=== SHORT PROBLEM ===
Return the material word for word. Do not include the pictures.

=== MATERIAL ===
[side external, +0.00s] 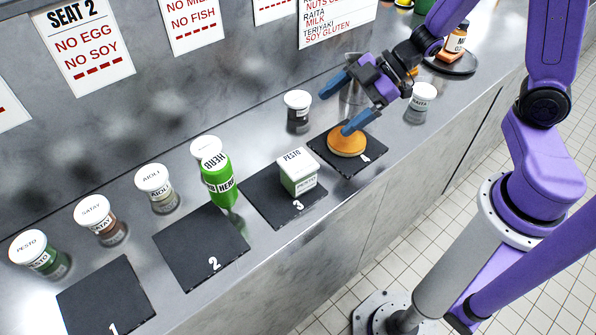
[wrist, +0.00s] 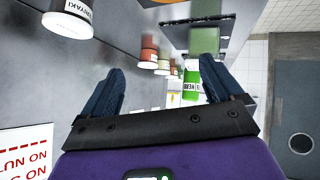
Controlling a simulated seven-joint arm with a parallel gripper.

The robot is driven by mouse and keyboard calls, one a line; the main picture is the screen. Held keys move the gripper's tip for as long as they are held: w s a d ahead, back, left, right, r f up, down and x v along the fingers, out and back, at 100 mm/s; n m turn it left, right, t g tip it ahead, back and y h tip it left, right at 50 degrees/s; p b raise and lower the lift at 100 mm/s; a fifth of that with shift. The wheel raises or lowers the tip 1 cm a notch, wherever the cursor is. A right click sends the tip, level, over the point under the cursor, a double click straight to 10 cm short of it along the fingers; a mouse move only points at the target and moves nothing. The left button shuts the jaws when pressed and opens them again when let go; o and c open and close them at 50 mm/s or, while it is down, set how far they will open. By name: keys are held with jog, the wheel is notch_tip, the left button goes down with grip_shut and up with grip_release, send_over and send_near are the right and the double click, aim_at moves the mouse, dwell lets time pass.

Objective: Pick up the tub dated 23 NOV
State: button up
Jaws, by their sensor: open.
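No date reading 23 NOV is legible in either view. A square white tub marked PESTO with a green lower part (side external: 298,178) stands on slate 3. A green tub-like container marked HERB (side external: 220,186) stands at the back edge of slate 2; a green HERB label (wrist: 190,88) shows in the wrist view. My gripper (side external: 337,111) is open and empty over the slate 4 area, right of the PESTO tub. Its lower finger overlaps an orange bun-like round (side external: 345,145) in the picture; I cannot tell if they touch.
Lidded jars line the back: PESTO (side external: 40,256), SATAY (side external: 102,222), AIOLI (side external: 157,190), a dark jar (side external: 298,115) and RAITA (side external: 420,101). A TERIYAKI jar (wrist: 70,20) is close in the wrist view. Slate 1 (side external: 105,300) is bare; the wall stands behind.

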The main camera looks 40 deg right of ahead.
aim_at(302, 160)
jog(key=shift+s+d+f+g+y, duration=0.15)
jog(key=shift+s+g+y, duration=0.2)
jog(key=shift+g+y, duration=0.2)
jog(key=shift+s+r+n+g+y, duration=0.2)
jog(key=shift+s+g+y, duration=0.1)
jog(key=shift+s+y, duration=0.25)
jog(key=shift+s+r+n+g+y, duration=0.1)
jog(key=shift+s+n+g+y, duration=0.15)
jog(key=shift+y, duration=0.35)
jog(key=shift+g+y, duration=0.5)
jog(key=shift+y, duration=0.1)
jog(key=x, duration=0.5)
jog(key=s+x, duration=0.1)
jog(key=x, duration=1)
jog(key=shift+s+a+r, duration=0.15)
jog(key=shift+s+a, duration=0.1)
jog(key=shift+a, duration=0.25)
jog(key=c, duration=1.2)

=== OUTPUT BELOW ===
[side external, +0.00s] 
[wrist, +0.00s] 
Controlling a simulated seven-joint arm with a parallel gripper.

The robot is driven by mouse and keyboard calls, one a line; the main picture is the screen. Held keys move the gripper's tip for as long as they are held: w s a d ahead, back, left, right, r f up, down and x v along the fingers, out and back, at 100 mm/s; n m turn it left, right, t g tip it ahead, back and y h tip it left, right at 50 degrees/s; p b raise and lower the lift at 100 mm/s; a fifth of that with shift. The wheel raises or lowers the tip 1 cm a notch, wherever the cursor is. A right click sends the tip, level, over the point under the cursor, a double click straight to 10 cm short of it along the fingers; a mouse move only points at the target and moves nothing. The left button shuts the jaws when pressed and opens them again when let go; o and c open and close them at 50 mm/s or, while it is down, set how far they will open. By name: keys are held with jog, the wheel is notch_tip, the left button goes down with grip_shut and up with grip_release, send_over and send_near are the right and the double click, aim_at moves the mouse, dwell lets time pass.

Objective: Pick up the tub dated 23 NOV
State: button up
Jaws, by their sensor: open.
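No date reading 23 NOV is legible in either view. A square white tub marked PESTO with a green lower part (side external: 298,178) stands on slate 3. A green tub-like container marked HERB (side external: 220,186) stands at the back edge of slate 2; a green HERB label (wrist: 190,88) shows in the wrist view. My gripper (side external: 337,111) is open and empty over the slate 4 area, right of the PESTO tub. Its lower finger overlaps an orange bun-like round (side external: 345,145) in the picture; I cannot tell if they touch.
Lidded jars line the back: PESTO (side external: 40,256), SATAY (side external: 102,222), AIOLI (side external: 157,190), a dark jar (side external: 298,115) and RAITA (side external: 420,101). A TERIYAKI jar (wrist: 70,20) is close in the wrist view. Slate 1 (side external: 105,300) is bare; the wall stands behind.

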The main camera looks 40 deg right of ahead.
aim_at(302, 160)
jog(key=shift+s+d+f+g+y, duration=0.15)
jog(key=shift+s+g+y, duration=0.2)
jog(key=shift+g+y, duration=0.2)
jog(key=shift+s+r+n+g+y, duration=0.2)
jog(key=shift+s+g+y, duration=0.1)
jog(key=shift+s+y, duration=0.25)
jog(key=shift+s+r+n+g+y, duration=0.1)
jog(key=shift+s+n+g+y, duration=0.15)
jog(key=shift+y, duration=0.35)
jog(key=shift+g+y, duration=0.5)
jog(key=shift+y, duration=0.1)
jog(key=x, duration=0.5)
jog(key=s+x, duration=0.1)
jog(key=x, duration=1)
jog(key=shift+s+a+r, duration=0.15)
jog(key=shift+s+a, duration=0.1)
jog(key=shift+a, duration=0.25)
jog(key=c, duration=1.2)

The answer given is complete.